Printing information to the screen

mc_rtc also provides some console logging utility which are available in <mc_rtc/logging.h>. Those are simple macros that allows to highlight information in the console in a cross-platform way. The following macros are available:

  • mc_rtc::log::success(...) displays a message on std::cout indicating success
  • mc_rtc::log::info(...) display a message on std::cout to provide information to the user
  • mc_rtc::log::warning(...) display a message on std::cerr to warn the user of a non-fatal error
  • mc_rtc::log::error(...) display a message on std::cerr to show an error message
  • mc_rtc::log::error_and_throw<T = std::runtime_errror>(...) display a message on std::cerr to show a critical error message and throw an exception of type T (defaults to std::runtime_error)

You are not forced to use these functions to use std::cout and std::cerr but this helps to highlight important messages on the console.

Example:

mc_rtc::log::success("Great success");
mc_rtc::log::info("You don't need a ; after those instructions");
mc_rtc::log::warning("The value of d is greater than expected: {} (d_limit: {})", d, d_limit);
mc_rtc::log::error("This is very wrong");
// Throw std::runtime_error("Abort")
mc_rtc::log::error_and_throw("Abort");
// Throw std::domain_error("Abort")
mc_rtc::log::error_and_throw<std::domain_error>("Abort");

The formatting syntax is the syntax supported by the {fmt} library.

Note on Matrix types

Matrix-like types (Eigen::Matrix, Eigen::Vector, sva::PTransformd, etc) are formatted with custom {fmt} formatters based on the {eigen-fmt} library.

Eigen

Eigen types (matrices, vectors, etc) are formatted using the {eigen-fmt} formatters, which provides modifiers to control how they are displayed. Please refer to {eigen-fmt} documentation for details.

For example:

auto m1 = Eigen::Matrix3d::Random();

// Either use fmt type modifiers to control how to display expressions
mc_rtc::log::info("Matrix m1:\n{:noal;csep{, };rsep{, };mpre{ << };msuf{;}}", m1);

For quick reference, the following modifiers are available for Eigen types (as of eigen-fmt v1.0.4). All parameters must be separated by a semicolon.
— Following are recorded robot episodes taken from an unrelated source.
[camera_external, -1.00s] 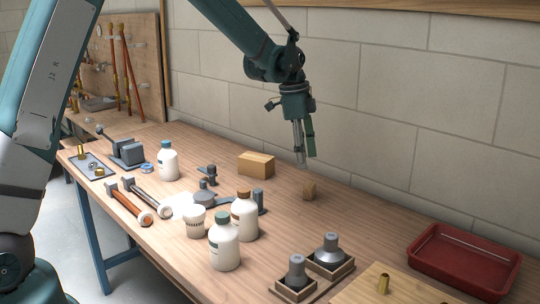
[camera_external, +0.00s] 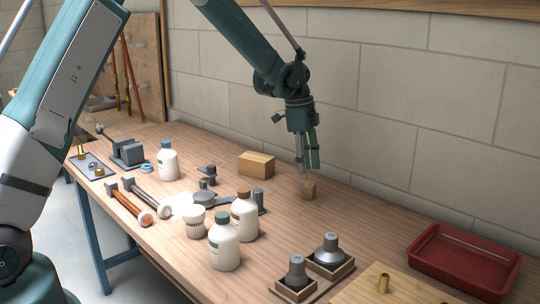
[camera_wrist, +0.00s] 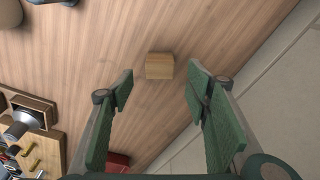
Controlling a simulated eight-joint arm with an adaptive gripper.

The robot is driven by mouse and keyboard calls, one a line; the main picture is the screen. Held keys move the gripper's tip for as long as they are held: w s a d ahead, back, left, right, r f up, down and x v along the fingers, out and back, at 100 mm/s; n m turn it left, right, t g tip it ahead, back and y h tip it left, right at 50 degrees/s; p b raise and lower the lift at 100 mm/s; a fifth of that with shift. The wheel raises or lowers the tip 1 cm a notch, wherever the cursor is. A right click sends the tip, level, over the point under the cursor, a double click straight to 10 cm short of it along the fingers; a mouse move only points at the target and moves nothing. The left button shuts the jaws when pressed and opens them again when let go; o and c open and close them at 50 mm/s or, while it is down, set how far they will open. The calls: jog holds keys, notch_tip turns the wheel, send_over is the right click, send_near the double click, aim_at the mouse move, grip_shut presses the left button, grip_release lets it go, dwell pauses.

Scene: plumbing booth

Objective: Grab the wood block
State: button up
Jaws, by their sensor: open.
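Valve parts in wooden trays (camera_external: 330,262) and a red tray (camera_external: 464,262) are at the right. The wall (camera_external: 400,150) runs behind. The bench around the block is clear.

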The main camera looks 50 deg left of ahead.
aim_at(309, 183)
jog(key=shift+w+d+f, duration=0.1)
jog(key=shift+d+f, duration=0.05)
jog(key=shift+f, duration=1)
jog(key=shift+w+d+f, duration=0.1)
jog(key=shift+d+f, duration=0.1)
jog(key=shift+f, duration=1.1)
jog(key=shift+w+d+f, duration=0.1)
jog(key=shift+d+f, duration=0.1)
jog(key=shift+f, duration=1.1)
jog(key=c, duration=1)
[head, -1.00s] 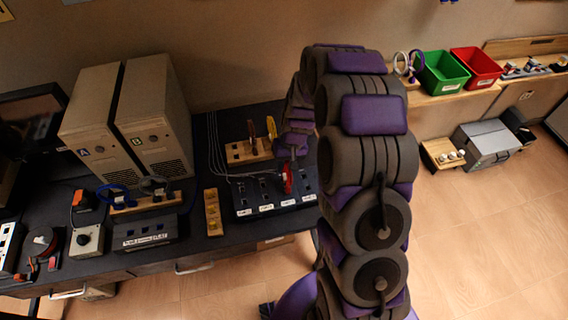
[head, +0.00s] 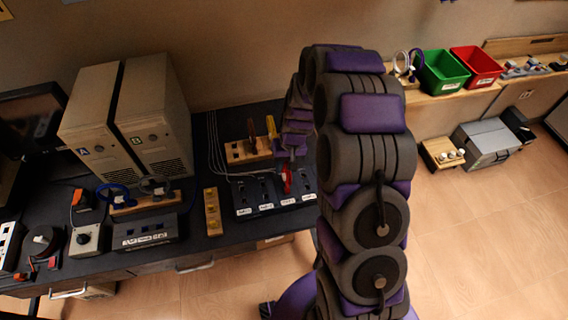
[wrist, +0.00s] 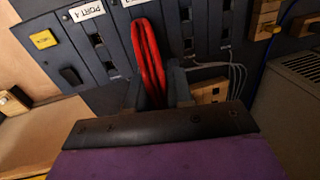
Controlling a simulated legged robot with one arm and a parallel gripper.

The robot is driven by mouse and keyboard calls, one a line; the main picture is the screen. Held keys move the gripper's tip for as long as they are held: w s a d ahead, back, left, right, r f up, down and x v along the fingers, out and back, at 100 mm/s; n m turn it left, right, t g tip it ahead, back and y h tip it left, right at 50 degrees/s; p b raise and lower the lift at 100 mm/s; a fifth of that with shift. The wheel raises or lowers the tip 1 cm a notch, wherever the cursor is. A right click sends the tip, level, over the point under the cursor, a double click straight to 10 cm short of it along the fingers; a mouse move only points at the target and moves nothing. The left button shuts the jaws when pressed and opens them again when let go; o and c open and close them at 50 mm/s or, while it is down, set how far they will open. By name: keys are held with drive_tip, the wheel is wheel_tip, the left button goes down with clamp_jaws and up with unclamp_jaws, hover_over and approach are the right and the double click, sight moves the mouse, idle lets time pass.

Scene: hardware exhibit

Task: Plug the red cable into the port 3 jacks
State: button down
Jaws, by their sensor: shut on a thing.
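The red cable (wrist: 148,60) is a bent loop standing between my gripper's fingers (wrist: 160,88) in the wrist view. My gripper is shut on it. In the head view the red cable (head: 287,180) shows as a small upright red shape over the port panel (head: 257,191). In the wrist view the dark port panel (wrist: 207,30) has columns of jacks. The PORT 4 label (wrist: 87,10) is readable, and the cable lies over the column beside it. The jacks under the cable are hidden, so I cannot tell whether its ends are seated.
A wooden block with upright plugs (head: 247,151) stands behind the panel, with thin grey cables (head: 214,140) beside it. A yellow block (head: 212,212) lies left of the panel. Two beige towers (head: 150,115) stand farther left. Green (head: 443,72) and red (head: 476,66) bins are at right.

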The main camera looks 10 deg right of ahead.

The possible parameters are:

  • t: transpose (default = false)
  • noal: don’t align columns (default = false)
  • p{int/str}:
    • int: fixed precision (default = Eigen::StreamPrecision)
    • 'f' or 's': full precision (Eigen::FullPrecision) or stream precision (Eigen::StreamPrecision)
  • csep{str}: coefficient separator (default = " ")
  • rsep{str}: row separator (default = "\n")
  • rpre{str}: row prefix (default = "")
  • rsuf{str}: row suffix (default = "")
  • mpre{str}: matrix prefix (default = "")
  • msuf{str}: matrix suffix (default = "")
// Or use the more explicit EigenFmt::FormatSpec struct
EigenFmt::FormatSpec clean_format;
clean_format.precision = 4;
clean_format.coeff_sep = ", ";
clean_format.row_prefix = "[";
clean_format.row_suffix = "]";

// The str() function has some runtime cost, consider caching its result
const auto octave_format_str = clean_format.str();
mc_rtc::log::info("Matrix m1:\n{:{}}", m1, octave_format_str);

PTransformd

We provide a somewhat opinionated formatter for sva::PTransformd that details individual data fields using {eigen-fmt} formatters:

  • translation
  • rotation as:
    • matrix in sva’s convention (Featherstone, left-handed rotation matrices)
    • matrix in standard convention (right-handed rotation matrices)
    • RPY in both degree/radian in both featherstone and standard convention

{eigen-fmt} modifiers can be used to control how the matrices and vectors are displayed, but the overall structure of the output is fixed. However one can always display the raw data fields manually using .matrix(), .vector(), .translation(), .rotation() (which for eigen types benefit from the flexibility of {eigen-fmt}).

For example:

  sva::PTransformd T(sva::RotZ(M_PI / 4), Eigen::Vector3d(1, 2, 3));
  fmt::print("T:\n{}", T);

displays a PTransformd with the following default style:

T:
  translation: [1, 2, 3]
  rotation:
    - matrix (Featherstone, left-handed convention):
      [              0.707,               0.707,                   0]
      [             -0.707,               0.707,                   0]
      [                  0,                   0,                   1]
    - matrix (Standard,     right-handed convention):
      [              0.707,              -0.707,                   0]
      [              0.707,               0.707,                   0]
      [                  0,                   0,                   1]
    - rpy (Featherstone): [0, -0, 0.785] (rad), [0, -0, 45] (deg)
    - rpy (standard):     [0, -0, -0.785] (rad), [0, -0, -45] (deg)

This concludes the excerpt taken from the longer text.